[Rows from a robot dataset]
★ ★ ★ ★

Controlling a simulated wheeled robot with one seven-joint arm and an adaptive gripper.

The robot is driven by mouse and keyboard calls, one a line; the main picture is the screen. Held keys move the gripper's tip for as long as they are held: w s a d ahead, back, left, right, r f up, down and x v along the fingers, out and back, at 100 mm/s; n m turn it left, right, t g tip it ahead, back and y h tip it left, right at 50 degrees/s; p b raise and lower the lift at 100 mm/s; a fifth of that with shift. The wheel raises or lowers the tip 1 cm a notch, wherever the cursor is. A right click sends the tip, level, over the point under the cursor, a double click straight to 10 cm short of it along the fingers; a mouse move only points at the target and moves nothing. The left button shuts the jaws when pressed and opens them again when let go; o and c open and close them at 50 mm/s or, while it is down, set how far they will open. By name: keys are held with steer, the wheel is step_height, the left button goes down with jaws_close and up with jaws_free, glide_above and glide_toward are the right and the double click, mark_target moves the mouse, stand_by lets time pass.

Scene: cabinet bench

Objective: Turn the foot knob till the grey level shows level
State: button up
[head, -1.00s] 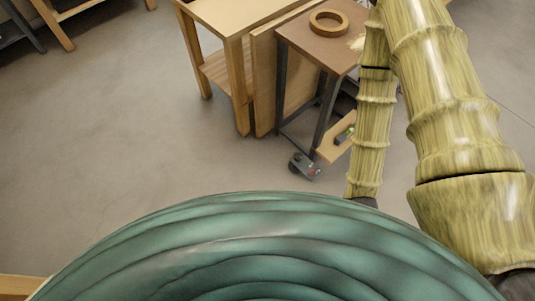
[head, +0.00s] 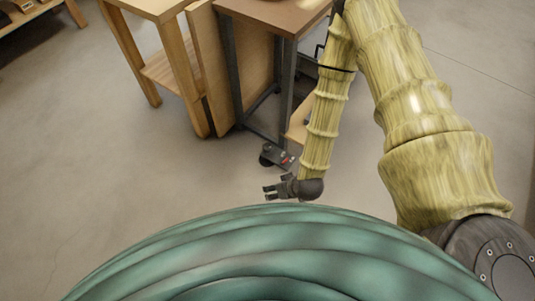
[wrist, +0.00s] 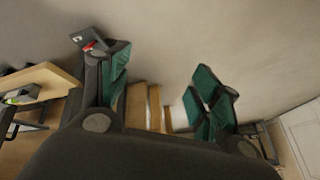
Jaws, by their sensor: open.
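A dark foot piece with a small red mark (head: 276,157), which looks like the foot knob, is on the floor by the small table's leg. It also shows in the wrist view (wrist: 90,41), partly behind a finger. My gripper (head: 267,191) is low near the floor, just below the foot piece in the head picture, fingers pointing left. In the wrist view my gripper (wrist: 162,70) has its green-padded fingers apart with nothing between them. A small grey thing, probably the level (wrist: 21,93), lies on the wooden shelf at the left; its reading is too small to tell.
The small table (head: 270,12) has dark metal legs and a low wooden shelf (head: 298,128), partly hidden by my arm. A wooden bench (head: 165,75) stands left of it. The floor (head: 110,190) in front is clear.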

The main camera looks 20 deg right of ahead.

★ ★ ★ ★

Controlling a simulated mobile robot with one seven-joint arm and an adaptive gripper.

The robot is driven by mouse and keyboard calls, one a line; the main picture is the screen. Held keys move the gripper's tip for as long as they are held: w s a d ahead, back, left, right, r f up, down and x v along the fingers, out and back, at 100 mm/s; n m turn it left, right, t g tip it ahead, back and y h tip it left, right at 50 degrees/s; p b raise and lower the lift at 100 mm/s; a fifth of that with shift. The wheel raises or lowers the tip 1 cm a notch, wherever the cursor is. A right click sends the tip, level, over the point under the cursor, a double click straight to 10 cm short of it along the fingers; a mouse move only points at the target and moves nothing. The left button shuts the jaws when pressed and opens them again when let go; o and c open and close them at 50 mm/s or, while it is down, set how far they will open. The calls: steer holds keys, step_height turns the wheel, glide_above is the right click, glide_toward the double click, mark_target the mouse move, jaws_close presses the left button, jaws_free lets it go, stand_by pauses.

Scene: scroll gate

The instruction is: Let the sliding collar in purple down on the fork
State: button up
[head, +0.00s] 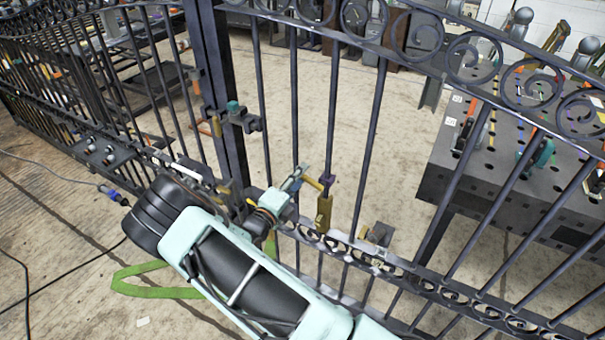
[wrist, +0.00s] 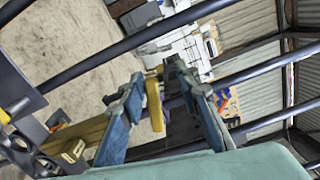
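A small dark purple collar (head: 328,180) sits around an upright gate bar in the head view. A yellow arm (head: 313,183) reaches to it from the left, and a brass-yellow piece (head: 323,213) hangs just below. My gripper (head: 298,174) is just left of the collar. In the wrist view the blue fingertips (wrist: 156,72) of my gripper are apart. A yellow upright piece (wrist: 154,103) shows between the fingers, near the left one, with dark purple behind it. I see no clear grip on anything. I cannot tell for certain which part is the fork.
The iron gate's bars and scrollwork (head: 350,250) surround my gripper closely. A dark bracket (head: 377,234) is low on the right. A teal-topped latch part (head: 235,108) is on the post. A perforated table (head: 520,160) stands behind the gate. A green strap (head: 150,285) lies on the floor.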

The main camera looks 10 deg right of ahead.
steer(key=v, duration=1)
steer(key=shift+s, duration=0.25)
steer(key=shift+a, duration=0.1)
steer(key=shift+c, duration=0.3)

★ ★ ★ ★

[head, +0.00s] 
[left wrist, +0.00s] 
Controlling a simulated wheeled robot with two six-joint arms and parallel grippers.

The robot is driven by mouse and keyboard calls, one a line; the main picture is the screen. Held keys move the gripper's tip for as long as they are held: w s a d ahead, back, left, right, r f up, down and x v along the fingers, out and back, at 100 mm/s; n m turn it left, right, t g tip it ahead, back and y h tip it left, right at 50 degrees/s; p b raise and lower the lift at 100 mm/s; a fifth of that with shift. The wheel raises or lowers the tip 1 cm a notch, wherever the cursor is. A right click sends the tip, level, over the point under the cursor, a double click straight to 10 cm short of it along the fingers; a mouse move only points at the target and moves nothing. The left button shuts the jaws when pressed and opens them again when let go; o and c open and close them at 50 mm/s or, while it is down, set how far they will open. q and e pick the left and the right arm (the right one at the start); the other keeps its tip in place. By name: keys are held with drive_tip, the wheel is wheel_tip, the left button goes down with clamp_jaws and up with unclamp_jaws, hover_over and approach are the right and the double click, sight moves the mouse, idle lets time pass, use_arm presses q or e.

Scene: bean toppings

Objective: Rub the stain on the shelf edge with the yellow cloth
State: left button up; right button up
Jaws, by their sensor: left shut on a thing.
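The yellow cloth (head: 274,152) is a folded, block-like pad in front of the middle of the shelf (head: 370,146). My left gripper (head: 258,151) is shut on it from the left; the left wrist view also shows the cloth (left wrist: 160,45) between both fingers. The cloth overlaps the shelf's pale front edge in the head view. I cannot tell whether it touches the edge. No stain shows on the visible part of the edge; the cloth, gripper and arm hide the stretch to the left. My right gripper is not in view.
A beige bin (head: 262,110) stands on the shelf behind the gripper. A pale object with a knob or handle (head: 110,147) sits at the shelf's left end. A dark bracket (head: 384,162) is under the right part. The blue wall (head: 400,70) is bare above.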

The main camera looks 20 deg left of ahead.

★ ★ ★ ★

*STATED EXERCISE:*
Return nothing except the number of lines that include the string "adaptive".

*CORRECT RESPONSE:*
2